Savaşla birlikte ekonomik durum bozuldukça, yoksullaşan tiryakilerin bir kısmı daha ucuz olan bira ve şaraba geçerken, fanatik rakıcılar ve maddi imkanları daha kısıtlı olanlar, mavi (boyalı) ispirto içmeye başlamışlardı.

 
Image
 
İkinci Dünya Savaşı sonrası 7 Ağustos 1946’da göreve başlayan Recep Peker Hükümeti, savaşın neden olduğu yaraları sarmak istiyordu. Bunlardan biri de mavi ispirto konusuydu.
 
1947 yılında rakı fiyatlarını indiren hükümetin Gümrük ve Tekel bakanı Tahsin Coşkan, “Muhtelif cins alkollerle çok ilkel bir şekilde yapılan ve toksin maddeleri fazla olan kaçak rakıların yurttaşlarımızın sıhhati üzerinde yaptığı çok muzır tesirleri gören ve bilen mesûl bir hükümetin, bu duruma göz yummasına imkân olamazdı” diyordu

 

 
Nihayetinde, Recep Peker hükümeti, Yeşilay Cemiyeti başkanı Fahrettin Kerim Gökay’ın yoğun gayretlerine ve tüm muhalefete rağmen, 15 Ocak 1947’de rakı fiyatlarını indirdi.
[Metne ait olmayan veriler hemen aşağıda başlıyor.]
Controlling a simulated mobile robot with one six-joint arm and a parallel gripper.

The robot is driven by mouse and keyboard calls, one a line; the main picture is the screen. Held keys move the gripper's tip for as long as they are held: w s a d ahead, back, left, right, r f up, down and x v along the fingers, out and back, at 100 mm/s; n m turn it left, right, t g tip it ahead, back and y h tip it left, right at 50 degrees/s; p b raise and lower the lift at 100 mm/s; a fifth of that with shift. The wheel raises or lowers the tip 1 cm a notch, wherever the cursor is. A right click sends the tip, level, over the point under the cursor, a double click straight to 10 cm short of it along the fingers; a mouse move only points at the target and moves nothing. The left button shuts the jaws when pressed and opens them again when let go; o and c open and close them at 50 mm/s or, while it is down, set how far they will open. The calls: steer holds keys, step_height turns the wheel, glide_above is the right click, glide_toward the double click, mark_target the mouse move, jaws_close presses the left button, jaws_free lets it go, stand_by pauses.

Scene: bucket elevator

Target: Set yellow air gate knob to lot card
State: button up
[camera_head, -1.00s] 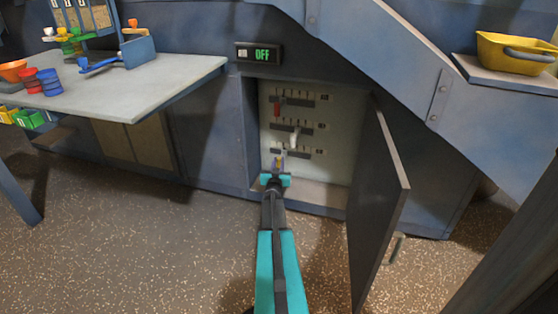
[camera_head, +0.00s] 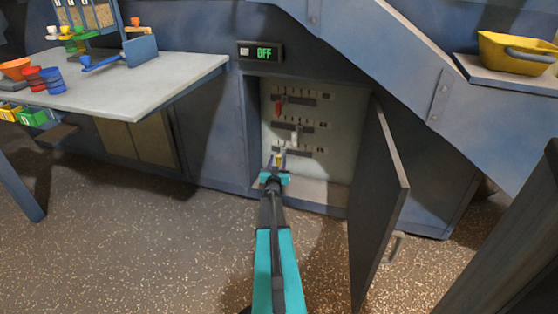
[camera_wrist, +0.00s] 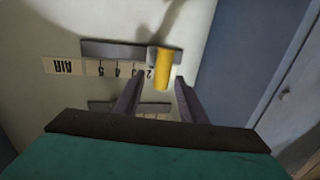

Bu indirim sonucu, 1946’da yaklaşık 5.2 milyon litreye düşen rakı tüketimi, 1947’de yaklaşık 8.7 milyon litreye çıkarak rekor kırdı.
 
 
Image
Image
Rakı mı? Çoktan bitti! : O gün içki satan hangi bakkala uğradımsa bu cevapla karşılaştım. Meğer rakı fiyatlarında indirim kararının uygulanmasını özleyenler ne çokmuş!
 
Savaşın yaralarının sarılmaya başlanmasıyla birlikte mavi ispirto bağımlılığı da azalarak bitti, yerini bugün daha tehlikelileri aldı.